**Exercise aim**
Locate the line bearing "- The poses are" in the material below, then reproduce it and each following line up to and including the line bearing "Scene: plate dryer".

**Recorded information**
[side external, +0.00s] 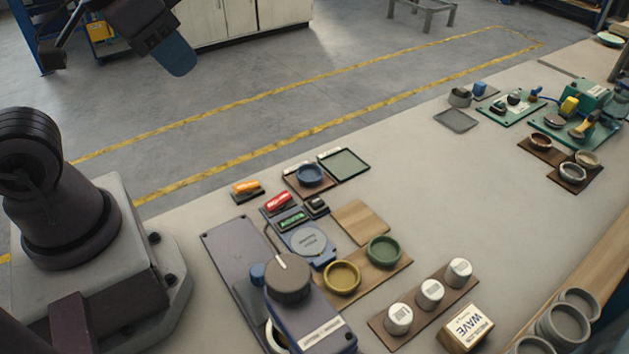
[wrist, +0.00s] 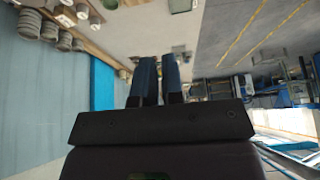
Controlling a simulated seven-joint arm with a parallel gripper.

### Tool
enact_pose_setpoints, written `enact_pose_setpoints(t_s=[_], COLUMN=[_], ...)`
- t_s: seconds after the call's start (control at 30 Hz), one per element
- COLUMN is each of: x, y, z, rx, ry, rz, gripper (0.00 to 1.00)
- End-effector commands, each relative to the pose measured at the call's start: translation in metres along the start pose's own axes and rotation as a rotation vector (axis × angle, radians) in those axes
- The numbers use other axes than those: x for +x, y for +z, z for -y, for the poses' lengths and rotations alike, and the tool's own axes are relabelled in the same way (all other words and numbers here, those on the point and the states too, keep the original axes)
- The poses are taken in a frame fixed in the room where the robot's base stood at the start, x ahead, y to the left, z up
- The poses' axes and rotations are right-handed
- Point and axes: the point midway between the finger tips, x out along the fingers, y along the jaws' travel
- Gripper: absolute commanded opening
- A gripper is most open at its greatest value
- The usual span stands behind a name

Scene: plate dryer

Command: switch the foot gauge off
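I cannot tell for certain which item is the foot gauge. A small dark unit with a green lit display (side external: 291,221) sits on the bench near my base. A red switch-like piece (side external: 279,203) lies just behind it, and an orange one (side external: 247,187) lies on a dark base farther back. A round grey-blue disc with a label (side external: 308,240) is in front of the display. Their switch positions are too small to read. My gripper (side external: 175,60) hangs high at the upper left, far from these items. In the wrist view its fingers (wrist: 158,80) show a narrow empty gap.
A large purple-grey machine with a round dark knob (side external: 288,278) stands near my base. Yellow (side external: 342,277) and green (side external: 384,250) bowls sit on a wooden board. White-topped cups (side external: 429,294) and a WAVE box (side external: 466,328) are at front. The bench middle is clear.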

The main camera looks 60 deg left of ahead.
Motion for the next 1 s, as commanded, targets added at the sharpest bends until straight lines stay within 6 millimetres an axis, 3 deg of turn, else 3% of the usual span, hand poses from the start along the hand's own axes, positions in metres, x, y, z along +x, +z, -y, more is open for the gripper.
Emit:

**Solved problem**
- The poses are taken in a frame fixed in the room where the robot's base stood at the start, x ahead, y to the left, z up
- The poses' axes and rotations are right-handed
- Point and axes: the point midway between the finger tips, x out along the fingers, y along the jaws' travel
- Gripper: absolute commanded opening
- A gripper is most open at its greatest value
- The usual span stands behind a name

Scene: plate dryer

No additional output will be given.